Trabalhos Aprovados 2017

Ficha do Proponente

Proponente

    Andrea França Martins (PUC-Rio)

Minicurrículo

    Doutorado em Comunicação pela Escola de Comunicação da UFRJ. Pós-doutorado na Universidade de Reading (Inglaterra). Professora do Programa de Pós-Graduação em Comunicação da PUC-Rio. Pesquisadora do CNPq.

Ficha do Trabalho

Título

    A jovem passante, a fotogenia e a retomada de imagens

Seminário

    Teoria dos Cineastas

Resumo

    Passeio Público é um curta gestado durante as aulas no curso de cinema na PUC-Rio; um experimento inspirado no conceito de fotogenia como ferramenta ótica e poética capaz de mobilizar a atenção do espectador. O trabalho de montagem com imagens do Rio de Janeiro na década de 1920 ressaltou os aspectos “fotogênicos” da cidade em processo acelerado de modernização; destacou a aparição dos corpos e a relação entre eles: do cinegrafista e da jovem passante, do espectador e dos trabalhadores pobres.

Resumo expandido

    Segundo Leo Charney, uma das características da modernidade histórica seria o “deslize” – a experiência de ser incapaz de fixar ou circunscrever um sentido estável de presente (1998). Essa concepção no modo de lidar com o tempo marca uma nova temporalidade que teria tido um importante papel diante da emergência do cinema. Charney relaciona o aparecimento do deslize com um período onde a ideia da fotogenia foi elaborada. A percepção moderna teria se caracterizado por uma experiência efêmera do tempo-espaço causada pelas atrações e distrações da modernidade. Tentando agarrar o momento, o sujeito moderno percebeu que o presente é sempre já passado. A ideia do deslize mostraria que a modernidade gerou um novo modo de percepção não apenas distraído, mas sobretudo escorregadio.

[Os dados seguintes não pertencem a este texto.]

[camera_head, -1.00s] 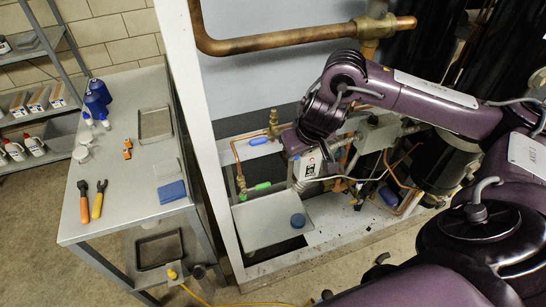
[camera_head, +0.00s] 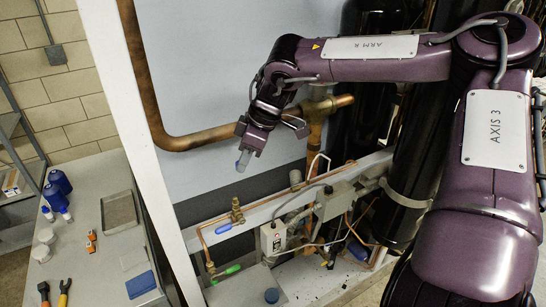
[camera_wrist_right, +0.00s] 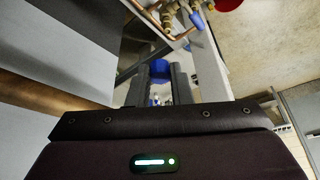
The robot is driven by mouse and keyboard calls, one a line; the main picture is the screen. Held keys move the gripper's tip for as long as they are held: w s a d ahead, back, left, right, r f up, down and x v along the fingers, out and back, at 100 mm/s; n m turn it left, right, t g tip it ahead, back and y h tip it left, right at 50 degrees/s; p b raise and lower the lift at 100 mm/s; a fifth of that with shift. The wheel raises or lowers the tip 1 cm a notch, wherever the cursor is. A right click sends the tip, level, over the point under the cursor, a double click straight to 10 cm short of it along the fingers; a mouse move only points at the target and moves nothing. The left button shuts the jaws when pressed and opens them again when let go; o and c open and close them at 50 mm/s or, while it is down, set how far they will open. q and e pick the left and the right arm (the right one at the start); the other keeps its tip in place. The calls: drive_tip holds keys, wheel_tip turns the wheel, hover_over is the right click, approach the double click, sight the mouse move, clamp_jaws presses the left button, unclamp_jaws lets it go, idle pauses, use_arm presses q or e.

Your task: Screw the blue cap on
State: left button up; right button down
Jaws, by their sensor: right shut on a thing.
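My right gripper (camera_head: 243,155) hangs in front of the grey back panel, pointing down, above the brass valve (camera_head: 237,212). It is shut on a small blue cap (camera_head: 242,162). In the right wrist view the blue cap (camera_wrist_right: 160,70) shows between the two dark fingers (camera_wrist_right: 160,88). The cap is apart from the valve and pipes. My left gripper is not in view.
The rack holds copper pipes (camera_head: 215,141), a blue valve handle (camera_head: 223,229), a green handle (camera_head: 232,270) and a grey box (camera_head: 273,240). A white post (camera_head: 150,120) stands left of the gripper. A bench (camera_head: 93,265) with bottles and tools stands at left.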

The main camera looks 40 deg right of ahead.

    Passeio Público é um curta de 15 minutos que se inspira no poema “A uma passante” (Baudelaire) para trabalhar a visualidade e a plasticidade das imagens do Rio de Janeiro feitas na década de 1920. É o corpo de uma jovem passante no centro da cidade, seu olhar “escorregadio” para câmera do cinegrafista Alberto Botelho e para o futuro espectador (nós), que mobiliza questões de montagem, ritmo, narração. É esse fragmento de plano que, ralentado e repetido na edição, ressalta o corpo que passeia pela avenida (ao lado de sua mãe?) e o encontro flamejante de olhares – da jovem, do cinegrafista, do espectador.

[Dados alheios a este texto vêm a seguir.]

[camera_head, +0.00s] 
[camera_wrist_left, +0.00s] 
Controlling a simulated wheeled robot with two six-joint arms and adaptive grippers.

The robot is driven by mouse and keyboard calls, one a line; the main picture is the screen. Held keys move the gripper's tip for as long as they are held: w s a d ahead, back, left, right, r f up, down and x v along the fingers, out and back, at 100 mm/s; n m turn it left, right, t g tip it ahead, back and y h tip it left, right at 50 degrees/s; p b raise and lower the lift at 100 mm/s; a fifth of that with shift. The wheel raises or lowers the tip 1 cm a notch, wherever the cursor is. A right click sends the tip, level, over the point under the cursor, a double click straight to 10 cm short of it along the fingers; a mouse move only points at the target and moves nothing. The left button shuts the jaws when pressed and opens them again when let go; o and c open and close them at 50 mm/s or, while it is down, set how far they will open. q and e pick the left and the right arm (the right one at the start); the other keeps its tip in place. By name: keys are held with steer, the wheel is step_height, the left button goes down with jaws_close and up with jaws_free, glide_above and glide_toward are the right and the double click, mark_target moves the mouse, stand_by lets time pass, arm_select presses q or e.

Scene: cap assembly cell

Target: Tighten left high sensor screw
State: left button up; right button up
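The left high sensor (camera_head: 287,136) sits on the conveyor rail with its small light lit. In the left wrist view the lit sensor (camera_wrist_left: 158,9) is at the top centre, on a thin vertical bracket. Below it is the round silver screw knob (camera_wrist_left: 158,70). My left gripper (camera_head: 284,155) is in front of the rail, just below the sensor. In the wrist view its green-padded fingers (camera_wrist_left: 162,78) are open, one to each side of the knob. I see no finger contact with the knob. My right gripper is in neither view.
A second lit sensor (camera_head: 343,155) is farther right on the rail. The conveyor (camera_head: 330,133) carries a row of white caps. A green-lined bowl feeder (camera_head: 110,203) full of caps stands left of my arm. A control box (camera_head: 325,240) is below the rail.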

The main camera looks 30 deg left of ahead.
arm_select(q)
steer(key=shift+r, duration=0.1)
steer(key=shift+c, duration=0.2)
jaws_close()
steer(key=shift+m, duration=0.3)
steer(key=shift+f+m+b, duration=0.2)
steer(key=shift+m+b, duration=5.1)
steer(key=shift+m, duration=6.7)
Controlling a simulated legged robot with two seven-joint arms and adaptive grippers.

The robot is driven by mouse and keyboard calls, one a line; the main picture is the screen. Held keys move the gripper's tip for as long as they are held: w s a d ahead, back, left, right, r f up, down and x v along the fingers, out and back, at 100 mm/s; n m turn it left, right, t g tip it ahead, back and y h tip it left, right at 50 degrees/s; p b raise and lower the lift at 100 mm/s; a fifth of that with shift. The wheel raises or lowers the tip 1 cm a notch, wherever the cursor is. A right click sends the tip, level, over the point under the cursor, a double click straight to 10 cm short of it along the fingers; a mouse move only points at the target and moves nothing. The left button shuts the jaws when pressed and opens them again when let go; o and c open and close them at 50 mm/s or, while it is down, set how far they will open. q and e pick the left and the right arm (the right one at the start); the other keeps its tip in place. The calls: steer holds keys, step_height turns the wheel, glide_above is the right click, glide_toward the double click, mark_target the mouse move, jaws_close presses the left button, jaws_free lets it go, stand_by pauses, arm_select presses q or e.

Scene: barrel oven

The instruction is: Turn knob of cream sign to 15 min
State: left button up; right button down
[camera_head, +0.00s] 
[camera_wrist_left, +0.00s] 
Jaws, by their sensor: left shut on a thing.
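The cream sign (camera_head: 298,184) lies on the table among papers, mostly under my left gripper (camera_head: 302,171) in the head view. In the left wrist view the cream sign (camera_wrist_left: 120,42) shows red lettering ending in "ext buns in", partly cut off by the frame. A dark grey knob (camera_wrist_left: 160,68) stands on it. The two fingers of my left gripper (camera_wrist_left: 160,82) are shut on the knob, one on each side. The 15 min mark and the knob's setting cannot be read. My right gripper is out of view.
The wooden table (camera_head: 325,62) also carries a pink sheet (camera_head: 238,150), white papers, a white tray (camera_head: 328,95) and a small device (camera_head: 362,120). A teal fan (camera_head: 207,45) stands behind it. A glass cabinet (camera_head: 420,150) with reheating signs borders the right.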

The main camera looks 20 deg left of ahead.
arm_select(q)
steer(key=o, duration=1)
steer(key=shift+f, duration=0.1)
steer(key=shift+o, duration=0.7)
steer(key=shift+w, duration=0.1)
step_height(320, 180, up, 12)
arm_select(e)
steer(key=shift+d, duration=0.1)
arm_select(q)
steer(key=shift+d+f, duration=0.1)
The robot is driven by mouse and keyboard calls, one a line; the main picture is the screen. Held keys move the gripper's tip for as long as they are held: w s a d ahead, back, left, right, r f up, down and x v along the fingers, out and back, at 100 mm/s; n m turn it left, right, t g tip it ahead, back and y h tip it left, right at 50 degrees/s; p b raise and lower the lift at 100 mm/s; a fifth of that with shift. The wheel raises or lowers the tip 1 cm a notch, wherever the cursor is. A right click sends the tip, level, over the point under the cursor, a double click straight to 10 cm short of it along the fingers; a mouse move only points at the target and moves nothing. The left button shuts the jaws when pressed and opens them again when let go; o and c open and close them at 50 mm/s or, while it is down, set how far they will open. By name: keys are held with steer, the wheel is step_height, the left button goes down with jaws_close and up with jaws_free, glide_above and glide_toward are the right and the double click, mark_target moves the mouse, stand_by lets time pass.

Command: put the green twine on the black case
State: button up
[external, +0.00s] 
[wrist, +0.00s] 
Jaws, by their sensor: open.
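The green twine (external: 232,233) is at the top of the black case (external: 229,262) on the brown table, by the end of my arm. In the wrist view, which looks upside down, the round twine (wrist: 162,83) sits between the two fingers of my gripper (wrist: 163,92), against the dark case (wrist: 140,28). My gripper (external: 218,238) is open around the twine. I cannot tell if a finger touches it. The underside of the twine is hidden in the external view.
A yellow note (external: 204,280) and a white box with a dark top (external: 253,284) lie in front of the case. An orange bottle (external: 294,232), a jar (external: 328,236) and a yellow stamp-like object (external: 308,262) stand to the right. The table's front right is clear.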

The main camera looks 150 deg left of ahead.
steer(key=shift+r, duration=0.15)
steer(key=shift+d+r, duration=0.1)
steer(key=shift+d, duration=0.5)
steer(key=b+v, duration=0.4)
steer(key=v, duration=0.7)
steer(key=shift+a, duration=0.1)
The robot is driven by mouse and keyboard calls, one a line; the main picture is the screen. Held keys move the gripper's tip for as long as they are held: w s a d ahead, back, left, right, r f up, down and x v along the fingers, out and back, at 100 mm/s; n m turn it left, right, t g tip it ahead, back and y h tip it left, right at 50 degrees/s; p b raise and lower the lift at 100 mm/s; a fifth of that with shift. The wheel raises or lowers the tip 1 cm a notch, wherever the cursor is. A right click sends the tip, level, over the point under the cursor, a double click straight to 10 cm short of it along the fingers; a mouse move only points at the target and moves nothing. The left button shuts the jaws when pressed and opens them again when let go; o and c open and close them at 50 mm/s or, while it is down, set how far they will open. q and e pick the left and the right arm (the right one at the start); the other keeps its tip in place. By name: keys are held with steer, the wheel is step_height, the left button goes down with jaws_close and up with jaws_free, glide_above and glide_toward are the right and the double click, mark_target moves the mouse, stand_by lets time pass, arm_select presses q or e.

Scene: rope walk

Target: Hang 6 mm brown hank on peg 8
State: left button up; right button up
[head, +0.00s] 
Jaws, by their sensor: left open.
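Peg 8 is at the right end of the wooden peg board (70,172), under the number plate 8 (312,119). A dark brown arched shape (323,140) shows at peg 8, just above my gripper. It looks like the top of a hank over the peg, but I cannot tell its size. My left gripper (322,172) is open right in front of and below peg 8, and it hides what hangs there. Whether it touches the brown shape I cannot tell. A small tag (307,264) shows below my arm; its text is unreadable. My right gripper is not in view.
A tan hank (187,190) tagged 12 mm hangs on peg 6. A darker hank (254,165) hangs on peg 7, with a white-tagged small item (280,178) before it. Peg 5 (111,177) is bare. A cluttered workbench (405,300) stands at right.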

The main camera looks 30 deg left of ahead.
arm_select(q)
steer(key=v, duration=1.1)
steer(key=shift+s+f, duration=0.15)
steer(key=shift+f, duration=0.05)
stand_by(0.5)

    A noção de fotogenia, termo cunhado por Louis Delluc e teorizado posteriormente por Jean Epstein, permitiu olhar as velhas imagens da cidade carioca sabendo que elas também nos olham; nos fez lembrar que houve um tempo onde o cinema era sobretudo uma “máquina de visão” a oferecer vistas maravilhosas, frequentemente de uma perspectiva das alturas, e instantes mágicos (Vivian Paci, 2006). Passeio Público passeia pelas imagens entusiastas da cidade urbana e moderna, reenquadra, ralenta e repete, na forma de “atrações”, os momentos onde há uma confluência dos corpos (na cena e fora da cena); faz ver aqueles homens que estão na cena mas que não fazem parte do jogo cinematográfico que se processa diante deles: trabalhadores pobres cujos corpos estão absortos em atividades braçais, alheios à presença da câmera, indiferentes ao projeto modernizador excludente.

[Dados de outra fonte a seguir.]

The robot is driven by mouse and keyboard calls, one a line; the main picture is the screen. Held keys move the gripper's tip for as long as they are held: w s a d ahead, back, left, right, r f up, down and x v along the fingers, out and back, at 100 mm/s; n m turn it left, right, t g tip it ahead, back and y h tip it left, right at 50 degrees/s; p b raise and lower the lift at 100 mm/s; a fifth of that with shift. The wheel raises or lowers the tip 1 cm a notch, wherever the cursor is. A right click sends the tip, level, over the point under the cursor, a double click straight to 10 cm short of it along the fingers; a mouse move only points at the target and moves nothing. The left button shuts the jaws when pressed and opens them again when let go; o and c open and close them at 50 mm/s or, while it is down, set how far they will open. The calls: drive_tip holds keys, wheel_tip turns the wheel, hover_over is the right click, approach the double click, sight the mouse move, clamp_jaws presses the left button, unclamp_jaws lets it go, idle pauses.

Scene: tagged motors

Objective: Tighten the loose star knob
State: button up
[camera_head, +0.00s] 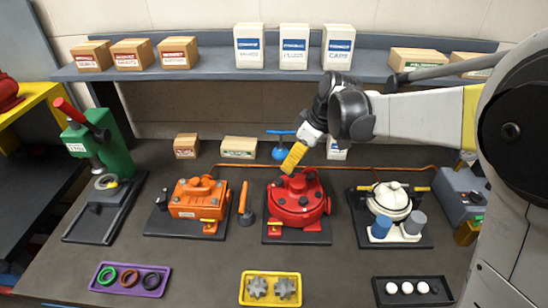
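My gripper (294,158) reaches in from the right and points down and left over the back of the red motor (297,202). A yellow block-like part shows at its tip. I cannot tell if that is the fingers or a held thing, nor whether the gripper is open. The red motor stands on a dark plate with dark knob-like parts on top, partly behind the gripper tip. An orange motor (197,198) stands to its left and a cream motor (390,201) to its right. No star knob is clear enough to tell loose from tight.
A green press (112,150) with a red lever stands at left. A purple tray (130,290) with rings, a yellow tray (270,303) with grey star-shaped gears and a black tray (411,302) with white balls line the front. A blue-handled valve (280,150) and small boxes stand behind.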

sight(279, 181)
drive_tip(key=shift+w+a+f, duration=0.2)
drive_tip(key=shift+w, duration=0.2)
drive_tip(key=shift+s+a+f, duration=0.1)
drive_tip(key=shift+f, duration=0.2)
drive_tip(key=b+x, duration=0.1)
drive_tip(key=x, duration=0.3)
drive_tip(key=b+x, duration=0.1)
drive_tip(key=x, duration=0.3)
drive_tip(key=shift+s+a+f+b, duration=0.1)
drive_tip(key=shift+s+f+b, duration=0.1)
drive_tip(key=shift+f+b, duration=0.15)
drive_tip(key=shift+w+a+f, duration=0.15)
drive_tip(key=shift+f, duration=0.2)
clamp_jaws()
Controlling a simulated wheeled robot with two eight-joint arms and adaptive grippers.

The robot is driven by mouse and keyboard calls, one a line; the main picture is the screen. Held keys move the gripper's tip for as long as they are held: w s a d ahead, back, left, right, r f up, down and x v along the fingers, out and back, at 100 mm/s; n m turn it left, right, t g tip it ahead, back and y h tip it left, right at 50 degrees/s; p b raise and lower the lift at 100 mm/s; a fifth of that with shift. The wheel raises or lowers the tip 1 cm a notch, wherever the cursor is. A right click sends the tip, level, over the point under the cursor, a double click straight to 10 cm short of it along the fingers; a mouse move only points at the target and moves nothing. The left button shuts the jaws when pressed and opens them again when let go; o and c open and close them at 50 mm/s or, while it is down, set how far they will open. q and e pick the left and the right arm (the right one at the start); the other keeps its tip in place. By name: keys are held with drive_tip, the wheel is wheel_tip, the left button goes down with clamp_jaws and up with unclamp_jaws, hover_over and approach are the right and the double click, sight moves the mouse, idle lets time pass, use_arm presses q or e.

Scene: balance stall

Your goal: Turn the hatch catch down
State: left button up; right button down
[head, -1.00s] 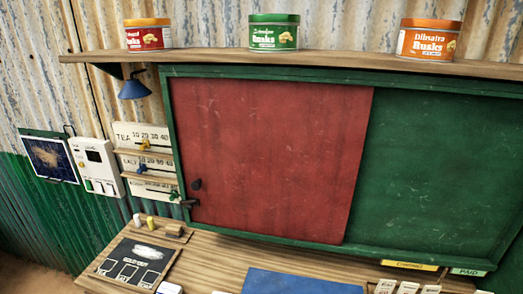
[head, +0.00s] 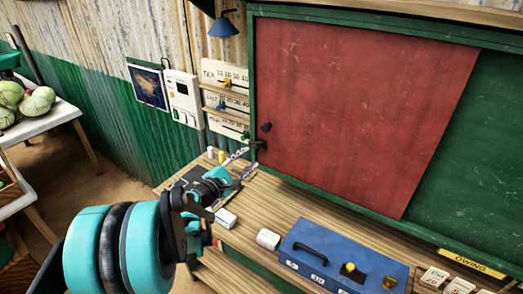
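Just below the knob, the small dark hatch catch (head: 258,145) lies roughly level across the panel's left edge. My left gripper (head: 250,159) reaches in from the lower left, over the counter. Its two fingers look spread, with nothing between them. The fingertips are close below and left of the catch; whether they touch it is hard to tell. My right gripper is out of view.
On the wooden counter (head: 300,205) are a dark slate board partly behind my gripper, white blocks and a blue box (head: 335,262) with a handle. Price slats (head: 226,102) with small pegs hang left of the hatch. A vegetable table (head: 45,118) stands at far left.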

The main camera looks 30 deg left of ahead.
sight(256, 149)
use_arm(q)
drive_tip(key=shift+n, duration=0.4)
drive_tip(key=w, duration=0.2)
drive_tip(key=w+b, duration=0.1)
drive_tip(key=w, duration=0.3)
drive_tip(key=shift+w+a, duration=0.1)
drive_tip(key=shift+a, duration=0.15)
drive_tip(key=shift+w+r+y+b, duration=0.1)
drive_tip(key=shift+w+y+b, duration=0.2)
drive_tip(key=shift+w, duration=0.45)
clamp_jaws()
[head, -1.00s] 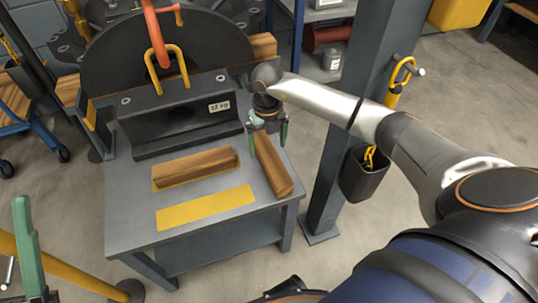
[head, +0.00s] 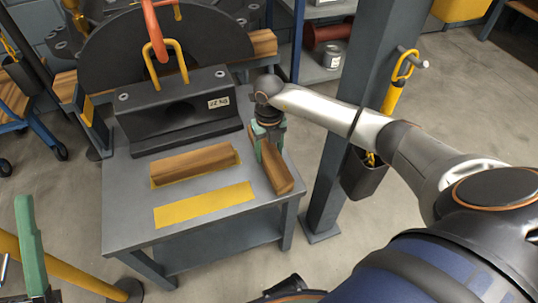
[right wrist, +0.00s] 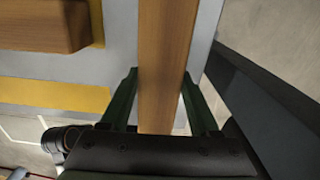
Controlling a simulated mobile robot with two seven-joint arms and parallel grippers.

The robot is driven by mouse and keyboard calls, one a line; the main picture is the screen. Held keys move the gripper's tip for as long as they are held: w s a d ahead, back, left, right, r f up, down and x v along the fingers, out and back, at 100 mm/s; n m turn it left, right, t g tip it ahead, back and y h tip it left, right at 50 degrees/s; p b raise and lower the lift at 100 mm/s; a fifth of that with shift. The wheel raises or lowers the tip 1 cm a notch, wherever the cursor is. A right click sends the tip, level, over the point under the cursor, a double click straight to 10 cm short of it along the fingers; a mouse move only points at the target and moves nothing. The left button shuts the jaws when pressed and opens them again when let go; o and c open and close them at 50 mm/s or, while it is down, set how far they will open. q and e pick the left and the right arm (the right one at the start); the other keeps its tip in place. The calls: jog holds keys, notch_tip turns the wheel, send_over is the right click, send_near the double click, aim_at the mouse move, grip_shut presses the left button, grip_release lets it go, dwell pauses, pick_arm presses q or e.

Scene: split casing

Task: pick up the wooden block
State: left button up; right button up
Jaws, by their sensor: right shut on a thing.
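A long wooden block (head: 279,178) lies along the right edge of the grey table, and my right gripper (head: 268,146) is shut on it from above. In the right wrist view the block (right wrist: 164,60) runs between the two green fingers, with the fingertips (right wrist: 160,74) against its sides. The block looks to be at table height; I cannot tell whether it touches the top. A second wooden block (head: 195,161) lies on a yellow marking left of it. My left gripper (head: 30,245) shows only in part at the lower left, apart from the table.
A bare yellow strip (head: 204,205) is on the table (head: 130,215) in front of the second block. A dark casing half (head: 180,110) with a yellow handle stands behind.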

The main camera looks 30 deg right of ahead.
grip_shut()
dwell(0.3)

    O curta, gestado durante as aulas de Teoria e Crítica de cinema, é um convite para pensar a prática audiovisual como forma de pesquisa acadêmica. É um modo de analisar criticamente as imagens, operando uma escrita (da cidade moderna, dos sujeitos ordinários, do cinema das atrações) com e através das imagens. Arrisca-se a hipótese, na dinâmica da pesquisa e da retomada de materiais diversos, que as sobras de “A cidade do Rio de Janeiro” (Alberto Botelho, 1924) somente existem porque o filme foi levado do Brasil ao tornar-se um presente de aniversário oferecido ao príncipe italiano Umberto Di Savoia em visita oficial ao país. Imagens que poderiam estar desaparecidas ou consideradas inexistentes retornam ao Brasil nos anos 1970 na forma de retalhos do que um dia foi o filme. Impossibilitado de conhecer a capital federal, o jovem príncipe é recebido com pompas oficiais na cidade baiana e presenteado com imagens da cidade carioca.

    A pergunta feita por Passeio Público é: o que vemos nessas imagens dos anos 20? O que mostram as tomadas de jardins simétricos e palmeiras tropicais enfileiradas? A proposta da palestra é apresentar tais questões relatando o processo de realização do curta e exibindo paralelamente suas imagens e procedimentos de linguagem em power point.

Bibliografia

    AUMONT, Jacques. Pode um filme ser um ato de teoria?, in Revista Educação e Realidade, nº 33 (1), jan/jun pp 21-34, 2008.
    BARON, Jamie. The Archive Effect: Found footage and the Audiovisual Experience of History. London e NY: Routledge, 2013.
    BOURRIAUD, Nicolas. The exform. London: Verso, 2016.
    CHARNEY, Leo. Empty Moments: Cinema, Modernity and Drift, Durham, N.C.: Duke University Press, 1998.
    DIDI-HUBERMAN, Georges. Images malgré tout. Paris: Les éditions de Minuit, 2003.
    PACI, Vivian. The Attraction of the Intelligent Eye. In: STRAUVEN, W. (org). Cinema of attractions reloaded. Amsterdã: Amsterdam University Press, 2006.